The Preface provides some summaries by John S. Bowman (an editor and author involved in a wide spectrum of publishing projects): “The Analects is basically a collection of aphorisms, or maxims – relatively terse statements offering insights and advice. ‘Analects,’ in fact, means nothing more than ‘selected sayings’.”…”Taken as a whole, The Analects is an ethical doctrine, not a religious one, even though many of its precepts echo various religious’ teachings.” …”Mencius was chief among early promoters of Confucianism.” …”Mencius went beyond Confucius and claimed that the people had a right to revolt against a ruler who did not govern with justice, morality, and regard to his people’s well-being. He also stressed the role of education in creating a society where citizens could attain their full potential. Above all, Mencius stressed that human nature is fundamentally good.”

Dao De Jing (The Way and the Power) was written about two or three centuries after the death of Laozi. [The name Dao De Jing has also been rendered into English as Tao Te Ching, and ‘The Way’ has also been called The Way of Lao Tzu (see books 188 and 345) and the philosopher named in the present book as ‘Laozi’ has also been named as ‘Lao Tzu’ or Lao Tsu. (These different names remind me that the city once known in English as ‘Peking’ has recently been changed to ‘Beijing.’] Bowman says “The philosophical system laid out in ‘The Way’ is known as Daoism, or Taoism, and in some respects it is the opposite of Confucianism but it other respects it complements it. Where Confucianism is prescriptive and practical, communal and activist, Daoism is liberating and transcendental, individualist and passive.”

Since modern authors have borrowed the name ‘the Way’ or ‘The Tao’, books have appeared with names like The Tao of Physics or The Tao of Pooh (yes, Winnie-the-Pooh!), Bowman feels the need to remind the reader that “Clearly, Daoism has taken the path not foreseen by Laozi: a New Age fad. But readers can see just what it is about these three texts that have made them the classics of Chinese culture. All three are quite transparent as philosophical writings go, and although all have elements that will seem somewhat foreign and exotic to Western readers, they still have much relevance to out lives and times.” I agree fully with this.

However, it is by no means easy to understand these classics of Chinese culture. Part of this is because there is no precise or simple way to translate ancient Chinese sayings into modern English. But there have been many attempts to do so. My Jewish and Muslim friends say the same thing about translations of ancient Hebrew or Arabic into modern English. This gift book is such that it may need to be read more than once to get the most out of it. One difficulty is trying to think as someone who had to live under the autocratic rule of an emperor (who could lord it over mere kings or princes). The idea of democratic (as in ancient Greece) or the elective representative government of today was unknown to the writers of ancient philosophy, whether from the Mid East or the Far East.

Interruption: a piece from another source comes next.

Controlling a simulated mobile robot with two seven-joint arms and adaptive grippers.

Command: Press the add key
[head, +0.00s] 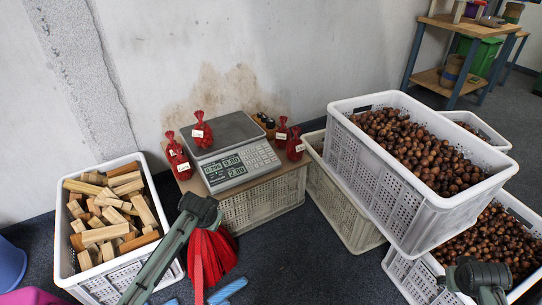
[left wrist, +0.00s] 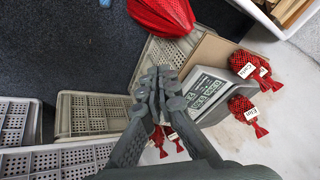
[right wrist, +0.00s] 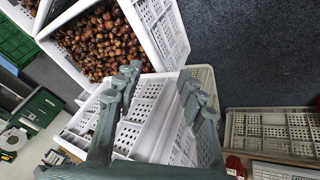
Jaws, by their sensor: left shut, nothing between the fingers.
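The scale (head: 222,133) stands on a board over an upturned crate, its lit display (head: 233,164) and keypad (head: 260,157) facing me. Single key labels are too small to read, so I cannot pick out the add key. My left gripper (head: 201,208) is in front of the scale in the head view, its fingers hidden there. In the left wrist view its fingers (left wrist: 155,92) are shut and empty, beside the scale (left wrist: 208,94) in the picture; contact cannot be told. My right gripper (right wrist: 160,88) is open and empty above the crates at right.
Tied red net bags (head: 202,130) stand around and on the scale. A crate of wood blocks (head: 64,245) is at left. A stacked crate of chestnuts (head: 375,190) is at right.

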However, it seems that these ancient Chinese philosophers were quite brave and willing to give advice to rulers to persuade them to rule wisely – that is, to “govern with justice, morality, and regard to his people’s well-being” and also to educate them as these ancient sages advised twenty-five centuries ago.

I have been asked to compare these Chinese sayings to the Abrahamic scriptures of today’s three theistic religions. There is much overlap in insight into wise or proper actions, thinking, and living – this overlap may be most easily seen by comparing biblical Old Testament sayings such as in Proverbs and our ‘Wisdom’ scriptures. As one should expect, however, there are no narrative-type stories in these Chinese classics such as are found in the Old Testament. I have been quite pleased to find that comparing wisdom across the various cultures’ traditions and religions, albeit it often hindered by translation variations, has revealed to me that human cultures have very much in common in that which they hold to be of utmost importance – how humans should behave towards others. The Golden Rule is the common root of all cultures, not the exclusive claim of any single one. I found this book to be valuable in my efforts to explore that which all cultures hold closest to their hearts. I recommend it to all – I only wish that it had contained more discussions like the Preface by John S. Bowman.